* INSTRUCTIONS FOR THE TASK *
Set down the full listing exactly as given. Any pictures are to be left out.

————

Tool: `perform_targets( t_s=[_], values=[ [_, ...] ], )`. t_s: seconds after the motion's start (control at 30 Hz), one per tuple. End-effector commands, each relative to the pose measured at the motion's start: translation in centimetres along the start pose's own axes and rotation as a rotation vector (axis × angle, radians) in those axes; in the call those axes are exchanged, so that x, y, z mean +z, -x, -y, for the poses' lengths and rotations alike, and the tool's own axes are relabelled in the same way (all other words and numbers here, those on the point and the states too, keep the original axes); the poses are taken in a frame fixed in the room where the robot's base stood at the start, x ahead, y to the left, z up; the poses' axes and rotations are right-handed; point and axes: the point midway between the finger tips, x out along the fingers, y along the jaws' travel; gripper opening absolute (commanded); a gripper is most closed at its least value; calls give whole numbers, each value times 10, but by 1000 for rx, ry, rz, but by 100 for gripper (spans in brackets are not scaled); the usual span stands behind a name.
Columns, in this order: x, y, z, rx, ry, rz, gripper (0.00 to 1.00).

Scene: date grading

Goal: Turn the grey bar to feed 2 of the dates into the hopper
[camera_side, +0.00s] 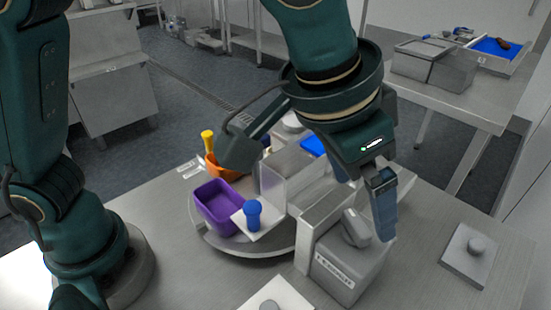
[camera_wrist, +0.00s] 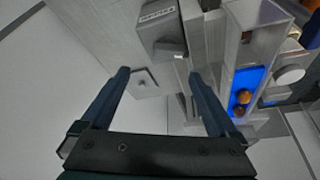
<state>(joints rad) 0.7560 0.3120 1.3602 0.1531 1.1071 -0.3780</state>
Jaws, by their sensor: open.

————

* SOLUTION FOR THIS PROBLEM *
Tool: `perform_targets( t_s=[_], values=[ [_, ...] ], )`. t_s: seconds after the motion's start (control at 30 Hz), one per tuple. End-effector commands, each relative to the pose measured at the motion's start: translation in centimetres along the start pose's own axes and rotation as a rotation vector (axis × angle, radians) in those axes; in the call those axes are exchanged, so that x, y, z mean +z, -x, -y, for the poses' lengths and rotations alike, and the tool's own axes are relabelled in the same way (all other words and numbers here, those on the point and the states too, keep the original axes); the poses are taken in a frame fixed in the room where the robot's base stood at the start, x ahead, y to the left, z up; the poses' axes and rotations are right-handed; point and axes: the point midway between the finger tips, x out along the fingers, y along the jaws' travel; gripper opening absolute (commanded); a gripper is most closed at its least value; calls give whole numbers, each value times 10, but by 1000 for rx, ry, rz, but by 100 for gripper (spans in brackets are not scaled); the usual span stands behind a name.
Columns, in this order: x, y, z, rx, ry, rz, gripper (0.00 to 1.00).

Scene: date grading

Goal: Turn the grey bar to feed 2 of the dates into the hopper
[camera_side, +0.00s] 
[camera_wrist, +0.00s] 
<state>(joints rad) 0.7560 0.3120 1.3602 0.1531 1.1071 -0.3780</state>
Jaws, by their sensor: open.

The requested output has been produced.